A day after the government said that her tenure as Foreign Secretary has been "curtailed", Sujatha Singh today claimed that she had actually sought early retirement and underlined that no individual is larger that the institution.

Singh, who was in effect sacked late last night seven months before her two years tenure was to end, has sent a farewell email to her colleagues in foreign service which makes no reference to the abrupt end to her service.

S Jaishankar, Ambassador to the US, was appointed as the new Foreign Secretary in a surprise decision by the Union Cabinet's Appointment Committee, which is headed by the Prime Minister. The sacking of Singh has come under criticism from Congress.

In her e-mail dated January 28, Singh said that she had sought early retirement from the government service after 38 years. She, in her farewell message, speaks glowingly about the foreign service.

"I believe that the Foreign Secretary, as Head of this Service and the senior-most civil servant in the Ministry, plays a critical role in being the main point of interface with the political leadership, in giving objective advice that takes into account India's foreign policy interests over all connected and interlinked aspects.

"While individuals can and do play a critical role in building institutions, I believe that no individual is larger than the institution. It can never be about individuals. It has to be about institutions and how institutions interface and coordinate with each other," Singh said in her e-mail.

Recalling her years in the foreign service, she said it has been her privilege to have served over 38 years in the Indian Foreign Service, and a particular privilege to have served as Foreign Secretary over the past 18 months and that she "will continue to cherish this sense of pride for the rest of my life".

"Like any other civil service or indeed profession, we have our shortcomings.

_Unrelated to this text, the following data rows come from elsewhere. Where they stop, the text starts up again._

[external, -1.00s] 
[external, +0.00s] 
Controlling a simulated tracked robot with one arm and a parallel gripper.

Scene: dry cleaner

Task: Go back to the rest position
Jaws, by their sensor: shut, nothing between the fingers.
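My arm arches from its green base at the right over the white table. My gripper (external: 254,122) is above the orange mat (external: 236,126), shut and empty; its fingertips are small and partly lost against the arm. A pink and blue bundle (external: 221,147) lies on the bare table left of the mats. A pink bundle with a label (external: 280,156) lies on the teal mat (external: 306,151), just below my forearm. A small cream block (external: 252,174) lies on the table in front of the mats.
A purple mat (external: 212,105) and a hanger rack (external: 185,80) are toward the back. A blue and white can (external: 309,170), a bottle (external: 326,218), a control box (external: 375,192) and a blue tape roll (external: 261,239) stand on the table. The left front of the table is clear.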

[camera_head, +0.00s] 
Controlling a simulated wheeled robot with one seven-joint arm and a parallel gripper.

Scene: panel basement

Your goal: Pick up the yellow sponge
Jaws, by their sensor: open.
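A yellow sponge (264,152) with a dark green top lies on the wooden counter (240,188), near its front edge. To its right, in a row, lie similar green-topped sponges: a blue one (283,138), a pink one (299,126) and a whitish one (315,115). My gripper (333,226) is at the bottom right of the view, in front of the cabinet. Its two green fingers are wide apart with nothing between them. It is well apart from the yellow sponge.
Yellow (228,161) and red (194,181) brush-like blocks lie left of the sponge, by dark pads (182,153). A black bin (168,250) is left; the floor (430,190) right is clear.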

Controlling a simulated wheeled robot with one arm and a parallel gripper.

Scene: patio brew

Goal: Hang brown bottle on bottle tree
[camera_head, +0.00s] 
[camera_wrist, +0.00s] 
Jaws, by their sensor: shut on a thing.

But what we do possess in the Ministry of External Affairs are great institutional strengths, strengths that we have consistently built on over the years and that keep MEA in the vanguard of change in Government of India.

"It is this inherent strength that has enabled MEA to rise consistently to the challenges presented to us - to prepare, to organise, to deliver and to follow up, on what has perhaps been the most charged, and indeed the most successful, calendar of any new Government's post election foreign engagements," the e-mail further read.